In order to remove any doubts, I didn't shed a single tear over the death of the Iranian general and the five Hezbollah men. Iran is an enemy and Hezbollah is an enemy, and they are both hoping for Israel's destruction and doing the best they can to fulfill this goal. And like in a war, in the past few years there have been many secret operations against the Iranian nuclear program and against the arming of the Lebanese organization. There have also been targeted assassinations, in Iran, in Syria and in Lebanon which were attributed to Israel.

 

These activities were conducted during the terms of previous governments and the current Israeli government, and usually ended without leaving a trace.

 

Sunday's incident was completely different.

 

Let's go back to the lessons of the past for a minute: On February 16, 1992, an IDF chopper struck the car of Abbas Musawi, the Hezbollah secretary-general. The attack killed Musawi, as well as his wife and son and four other people.

 

The Iranian regime swore that it would retaliate, and the revenge was completely disproportional. A month after the strike, the Israeli Embassy building in Buenos Aires was bombed. Twenty-nine people, Israelis and Argentineans, were killed in the bombing. It was a serious terror attack.

 

The Iranians didn't settle for that. The Jewish cultural center in Buenos Aires was attacked later on. Eighty-five people were killed.

 

The Iranians never claimed responsibility for the attacks.
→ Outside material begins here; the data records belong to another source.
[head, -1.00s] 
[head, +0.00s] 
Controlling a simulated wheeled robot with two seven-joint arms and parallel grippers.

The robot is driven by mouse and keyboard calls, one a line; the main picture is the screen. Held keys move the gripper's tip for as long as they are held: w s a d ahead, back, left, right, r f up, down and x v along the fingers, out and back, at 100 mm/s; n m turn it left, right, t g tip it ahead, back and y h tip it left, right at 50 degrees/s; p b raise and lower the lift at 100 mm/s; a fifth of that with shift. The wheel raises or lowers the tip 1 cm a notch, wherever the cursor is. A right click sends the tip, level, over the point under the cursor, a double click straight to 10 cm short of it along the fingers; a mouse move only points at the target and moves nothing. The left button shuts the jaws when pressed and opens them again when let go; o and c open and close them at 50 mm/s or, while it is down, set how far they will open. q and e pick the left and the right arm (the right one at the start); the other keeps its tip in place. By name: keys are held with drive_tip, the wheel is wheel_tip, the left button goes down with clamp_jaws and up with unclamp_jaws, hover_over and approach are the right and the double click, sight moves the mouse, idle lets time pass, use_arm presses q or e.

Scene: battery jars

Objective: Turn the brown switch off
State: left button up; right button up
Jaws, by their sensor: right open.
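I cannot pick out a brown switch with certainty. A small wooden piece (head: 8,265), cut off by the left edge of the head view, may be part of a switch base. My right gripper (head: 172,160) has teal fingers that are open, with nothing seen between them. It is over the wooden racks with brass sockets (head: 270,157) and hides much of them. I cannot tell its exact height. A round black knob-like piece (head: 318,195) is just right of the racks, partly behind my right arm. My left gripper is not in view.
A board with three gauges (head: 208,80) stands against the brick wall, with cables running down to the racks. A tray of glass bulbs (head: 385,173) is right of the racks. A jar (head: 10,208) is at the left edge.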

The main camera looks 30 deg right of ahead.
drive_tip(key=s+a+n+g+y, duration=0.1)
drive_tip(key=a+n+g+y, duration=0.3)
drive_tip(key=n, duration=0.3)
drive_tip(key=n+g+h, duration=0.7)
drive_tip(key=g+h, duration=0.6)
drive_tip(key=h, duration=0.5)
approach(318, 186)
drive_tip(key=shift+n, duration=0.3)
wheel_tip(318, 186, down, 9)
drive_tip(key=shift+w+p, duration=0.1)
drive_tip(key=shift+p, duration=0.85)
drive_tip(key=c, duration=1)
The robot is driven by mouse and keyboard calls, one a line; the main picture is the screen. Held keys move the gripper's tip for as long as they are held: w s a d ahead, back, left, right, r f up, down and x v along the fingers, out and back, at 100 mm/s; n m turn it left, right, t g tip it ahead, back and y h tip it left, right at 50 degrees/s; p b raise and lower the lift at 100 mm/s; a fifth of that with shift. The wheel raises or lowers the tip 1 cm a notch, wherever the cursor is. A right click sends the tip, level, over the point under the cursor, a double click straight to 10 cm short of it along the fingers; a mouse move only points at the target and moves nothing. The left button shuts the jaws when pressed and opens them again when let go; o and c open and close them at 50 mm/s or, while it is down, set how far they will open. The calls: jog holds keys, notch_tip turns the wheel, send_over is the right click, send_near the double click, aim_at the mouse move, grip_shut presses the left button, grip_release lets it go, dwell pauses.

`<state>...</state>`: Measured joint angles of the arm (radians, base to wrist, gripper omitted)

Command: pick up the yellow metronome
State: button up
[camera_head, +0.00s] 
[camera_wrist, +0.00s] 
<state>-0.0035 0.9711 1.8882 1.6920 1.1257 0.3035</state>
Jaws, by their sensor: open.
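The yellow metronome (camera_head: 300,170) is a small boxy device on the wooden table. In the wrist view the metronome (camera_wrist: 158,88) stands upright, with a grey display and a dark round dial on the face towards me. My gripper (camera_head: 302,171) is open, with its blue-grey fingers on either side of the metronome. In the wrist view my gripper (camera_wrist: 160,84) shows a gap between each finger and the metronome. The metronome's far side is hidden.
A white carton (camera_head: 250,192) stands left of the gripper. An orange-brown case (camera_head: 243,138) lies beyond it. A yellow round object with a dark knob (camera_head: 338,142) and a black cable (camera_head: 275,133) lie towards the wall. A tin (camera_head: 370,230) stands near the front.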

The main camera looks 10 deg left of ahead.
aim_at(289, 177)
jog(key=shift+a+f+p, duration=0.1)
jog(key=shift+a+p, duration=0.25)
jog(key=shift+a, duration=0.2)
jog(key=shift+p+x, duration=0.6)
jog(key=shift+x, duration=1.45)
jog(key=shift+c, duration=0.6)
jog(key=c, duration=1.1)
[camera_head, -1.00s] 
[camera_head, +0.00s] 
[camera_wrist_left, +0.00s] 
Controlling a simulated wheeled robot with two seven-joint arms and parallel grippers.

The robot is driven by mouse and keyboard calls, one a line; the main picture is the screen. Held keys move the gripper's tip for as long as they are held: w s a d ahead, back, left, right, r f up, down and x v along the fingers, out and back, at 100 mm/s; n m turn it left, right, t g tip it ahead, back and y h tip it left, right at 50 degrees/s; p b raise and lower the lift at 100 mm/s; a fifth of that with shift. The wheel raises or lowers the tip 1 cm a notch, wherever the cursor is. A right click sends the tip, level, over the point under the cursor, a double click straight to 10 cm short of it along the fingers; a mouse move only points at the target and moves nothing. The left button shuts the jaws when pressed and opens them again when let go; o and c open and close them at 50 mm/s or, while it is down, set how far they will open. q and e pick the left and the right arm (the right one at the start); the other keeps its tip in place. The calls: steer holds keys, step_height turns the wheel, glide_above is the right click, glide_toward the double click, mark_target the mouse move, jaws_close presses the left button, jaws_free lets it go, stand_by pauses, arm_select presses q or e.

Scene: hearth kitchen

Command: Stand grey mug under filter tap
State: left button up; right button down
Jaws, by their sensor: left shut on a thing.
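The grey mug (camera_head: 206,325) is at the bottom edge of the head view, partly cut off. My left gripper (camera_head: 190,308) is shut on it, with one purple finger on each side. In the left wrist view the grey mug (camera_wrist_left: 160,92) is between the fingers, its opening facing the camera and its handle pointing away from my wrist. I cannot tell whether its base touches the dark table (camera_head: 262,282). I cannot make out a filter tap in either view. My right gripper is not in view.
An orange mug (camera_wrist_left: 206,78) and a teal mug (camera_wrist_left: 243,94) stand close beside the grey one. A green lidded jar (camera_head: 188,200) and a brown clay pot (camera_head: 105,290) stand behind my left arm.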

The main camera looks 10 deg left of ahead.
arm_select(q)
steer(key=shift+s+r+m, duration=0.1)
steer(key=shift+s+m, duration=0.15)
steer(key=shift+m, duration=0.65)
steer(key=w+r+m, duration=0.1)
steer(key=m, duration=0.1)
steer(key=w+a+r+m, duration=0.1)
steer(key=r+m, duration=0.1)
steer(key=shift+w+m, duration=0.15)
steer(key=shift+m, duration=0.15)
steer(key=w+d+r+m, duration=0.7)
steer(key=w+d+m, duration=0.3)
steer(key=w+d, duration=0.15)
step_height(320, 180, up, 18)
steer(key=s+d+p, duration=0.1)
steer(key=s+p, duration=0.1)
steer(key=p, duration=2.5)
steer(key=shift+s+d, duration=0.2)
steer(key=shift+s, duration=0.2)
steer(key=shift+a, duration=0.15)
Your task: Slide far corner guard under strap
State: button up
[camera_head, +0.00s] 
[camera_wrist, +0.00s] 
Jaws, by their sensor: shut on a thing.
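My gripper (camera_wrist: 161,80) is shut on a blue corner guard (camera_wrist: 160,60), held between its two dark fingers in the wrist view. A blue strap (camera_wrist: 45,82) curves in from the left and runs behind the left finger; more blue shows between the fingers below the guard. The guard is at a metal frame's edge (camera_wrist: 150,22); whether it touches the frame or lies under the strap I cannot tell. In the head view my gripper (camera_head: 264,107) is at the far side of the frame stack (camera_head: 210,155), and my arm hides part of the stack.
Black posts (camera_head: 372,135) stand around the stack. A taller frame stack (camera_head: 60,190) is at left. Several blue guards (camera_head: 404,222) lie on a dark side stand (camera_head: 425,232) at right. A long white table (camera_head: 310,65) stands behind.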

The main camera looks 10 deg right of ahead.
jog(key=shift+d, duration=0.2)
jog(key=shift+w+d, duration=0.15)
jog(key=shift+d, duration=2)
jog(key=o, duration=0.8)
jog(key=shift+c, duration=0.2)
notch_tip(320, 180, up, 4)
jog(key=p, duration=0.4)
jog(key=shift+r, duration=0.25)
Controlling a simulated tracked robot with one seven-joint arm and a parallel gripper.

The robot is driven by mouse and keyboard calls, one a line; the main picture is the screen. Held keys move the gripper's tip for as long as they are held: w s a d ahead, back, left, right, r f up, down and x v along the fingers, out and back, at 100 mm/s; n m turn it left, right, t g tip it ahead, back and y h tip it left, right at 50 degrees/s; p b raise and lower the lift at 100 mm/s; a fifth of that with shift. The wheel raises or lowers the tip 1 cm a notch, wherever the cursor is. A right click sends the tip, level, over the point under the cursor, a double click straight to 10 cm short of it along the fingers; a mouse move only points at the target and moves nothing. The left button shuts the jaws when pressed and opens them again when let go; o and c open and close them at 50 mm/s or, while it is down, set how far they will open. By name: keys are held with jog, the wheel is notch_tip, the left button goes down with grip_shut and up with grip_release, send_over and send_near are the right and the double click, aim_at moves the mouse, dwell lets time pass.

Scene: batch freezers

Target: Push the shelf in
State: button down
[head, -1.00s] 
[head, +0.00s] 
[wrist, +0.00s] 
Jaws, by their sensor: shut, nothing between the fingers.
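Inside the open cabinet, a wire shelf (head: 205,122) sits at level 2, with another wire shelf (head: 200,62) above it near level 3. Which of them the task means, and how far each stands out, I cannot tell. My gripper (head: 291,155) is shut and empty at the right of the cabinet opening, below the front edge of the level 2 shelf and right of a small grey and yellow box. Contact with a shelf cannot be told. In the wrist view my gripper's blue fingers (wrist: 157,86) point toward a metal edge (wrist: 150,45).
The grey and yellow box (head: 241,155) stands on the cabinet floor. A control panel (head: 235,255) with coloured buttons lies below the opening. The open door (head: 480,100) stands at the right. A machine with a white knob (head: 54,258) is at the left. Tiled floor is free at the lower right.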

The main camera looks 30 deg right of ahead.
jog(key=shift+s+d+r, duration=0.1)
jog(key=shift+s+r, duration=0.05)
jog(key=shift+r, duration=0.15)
This week, when the prosecutor who investigated the affair was about to detail the evidence pointing to Iran's involvement in the attack and the attempts made to cover it up later on, he was shot in his apartment in Buenos Aires.

 

This was the Iranians' way of making their price tag clear to Israel: When we kill someone who is important to them, they will embark on a mass terror spree, which will make no distinction between involved and uninvolved people, between Israelis and Jews. They will not hesitate to use their embassies in the world and, of course, Hezbollah, whose men are trained for such missions.

 

In retrospect, the strike was a mistake. It carried a heavy price, and the relatively modest Musawi was replaced by the charismatic Hassan Nasrallah. Hezbollah wasn't weakened, and missing Israeli navigator Ron Arad did not return.

 

When an aircraft struck the Hezbollah convoy on Sunday, it was travelling on Syrian territory, about 500 meters (1,640 feet) from the Israeli border. The convoy's passengers were not considered a ticking bomb: They were patrolling the area, not preparing for battle.

 

Were they destined to end their lives like Imad Mughniyeh, Hezbollah's head of security, and other senior members who were killed in similar circumstances? I doubt it. The killed Iranian general will be replaced by another general. Iran is not short of generals. The 25-year-old Jihad Mughniyeh will be replaced by another Hezbollah man, who will likely be more experienced and more dangerous, just like Nasrallah turned out to be more dangerous than Musawi.

 

Israel has allegedly brought upon itself the next string of terror attacks, in the Golan or in the heart of Israel or in Jewish centers in the world, without gaining a thing.

 

In one word: A hitch. The fact that an Israeli source is now admitting that the Iranian general was killed by accident shows that suspicious journalists are not the only ones who think so. So do sources in Israel's defense establishment.

 

There may have been an operational mishap here: Such mishaps can happen. They are part of the price we pay for being an attacked country, a country at war.

 

Or there may have been a flaw in the decision making process. Such a strike is only carried out after receiving the approval of the political echelon, the prime minister and the defense minister. The army suggests it, the political echelon considers it, sometimes approves and sometimes rejects. In any event, the political echelon is responsible.

 

If Israel did carry out the strike, how did cautious people like Prime Minister Benjamin Netanyahu and Defense Minister Moshe Ya'alon give their approval for such an operation? This questions remains unanswered for now.

 

The question of timing is raised on its own: The elections are coming up, and any decision made by the prime minister, especially a decision which contradicts his past decisions in its nature, is also examined according to its possible effect on the voters.

 

On the eve of the elections, the prime minister is seeking to appropriate the security and the maturity. I'm not sure that the residents of the Galilee, who anxiously watched their roads being closed and IDF forces being stationed in the area on Tuesday, were convinced that he is right.